EASTWOOD CRACKS A TOUGH NUT! November 21, 2009 drkhimxz (Freehold, NJ, USA) 1 out of 2 found this review helpful
Just had a look at a description of the book on which this film was based. Made understandable the structure of the film which somewhat puzzled and a little disturbed me as I saw it. Felt the interweaving of combat with later events weakened the impact of each. However, turns out the book was an extensive study of the lives of 6 men and the combat which united them at the pole on which they placed and raised the American flag on a hill in Iwo Jima. Not having a mini-series of 10 or more hours at their disposal and yet having to, (by contractual arrangement), or wanting to, they had to cover both facets of the book in one two hour movie. They did a fine job. The combat scenes stand up very well, the civilian scenes less so since the personalities formed in the early years prior to service might have explained better the situational accommodations made to post-combat conditions. At any rate, this is a film worth seeing mostly for the thesis that men (and, now, women )in combat are mostly ordinary people who have to adjust to extraordinary circumstances and react often in extraordinary ways. While the brutality of war is suggested, no film can convey the extent to which fear, hatred, the close bonds of the primary group in the military, the shattering of bodies and souls, and sheer necessity create a boiling cauldron out of which anything can emerge.
Certainly, a notable film despite minor flaws.
Love the Blu Ray November 19, 2009 Phillip E. Matthews (Memphis) This DVD is blu ray and really looks crystal clear on my HDTV! Great interactive menus and docudrama included.
The picture is set in WWII and has that "look" about it. It's NOT your TV, it's the way it was filmed. You know the story, six Marines raise the flag on Mt. Suribachi, in February of 1945. A picture was taken that mesmerised the country and the three marines that weren't killed, in the meantime, were sent on a bond tour that raised more money than ALL previous Bond tours combined! You learn about the men who raised the flags(yes there were TWO flags raised that day. The flag that became famous and which the picture won a Pulitzer prize was hardly even noticed when these Marines changed the first flag out, because a politician wanted that first flag) in a way that was never told before. Great story, well filmed! The actual war scenes are graphic, but the main story is about the men who raised the flag and less on the actual battle.

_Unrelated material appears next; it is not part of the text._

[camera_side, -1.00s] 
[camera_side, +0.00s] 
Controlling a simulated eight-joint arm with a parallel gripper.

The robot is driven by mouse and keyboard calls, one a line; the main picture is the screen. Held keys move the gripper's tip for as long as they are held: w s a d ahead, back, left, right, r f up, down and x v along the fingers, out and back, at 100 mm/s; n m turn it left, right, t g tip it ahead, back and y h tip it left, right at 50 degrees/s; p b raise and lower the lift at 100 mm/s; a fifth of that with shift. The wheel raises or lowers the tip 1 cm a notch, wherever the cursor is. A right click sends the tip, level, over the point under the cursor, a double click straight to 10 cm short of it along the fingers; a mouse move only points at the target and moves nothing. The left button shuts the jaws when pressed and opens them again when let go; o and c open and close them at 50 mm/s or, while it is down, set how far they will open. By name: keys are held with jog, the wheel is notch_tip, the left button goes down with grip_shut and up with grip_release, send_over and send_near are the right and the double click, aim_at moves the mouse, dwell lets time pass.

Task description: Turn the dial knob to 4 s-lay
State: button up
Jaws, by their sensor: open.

reasonably impressed September 22, 2009 Jackson Hill With only a few reservations, I have to say I was reasonably impressed with this Clint Eastwood creation that documents the life stories of the men who raised the American flag at The Battle of Iwo Jima in World War II. I thought they did a convincing job of showing us how facts and reality can be so liquid, how the government and military tries to manipulate the public and, ultimately, how the public so craves certain icons--heroes to hold high on their shoulders, worthy of such status or not--that they're willing to believe whatever they're sold. The war scenes I found brutally effective and gripping, something you just kind of sit there and absorb in a trance, vaguely thankful that the path of your life has never taken you there. I was also struck by the casual, accepted racism towards the Native American Ira Hayes. What a different world it was then, worse in many ways, but so much better in others as well. Using a cast of relative no-name actors also added to the overall effect for me; rarely was I thinking, Oh I remember him from some other movie or TV show. I did feel it dragged on at the end, getting perhaps overly sentimental with certain aspects. But still, I liked it overall. And the photo sequence that ran during the credits that was capped off by a film shot from the memorial on Iwo Jima today was a fitting touch to end on.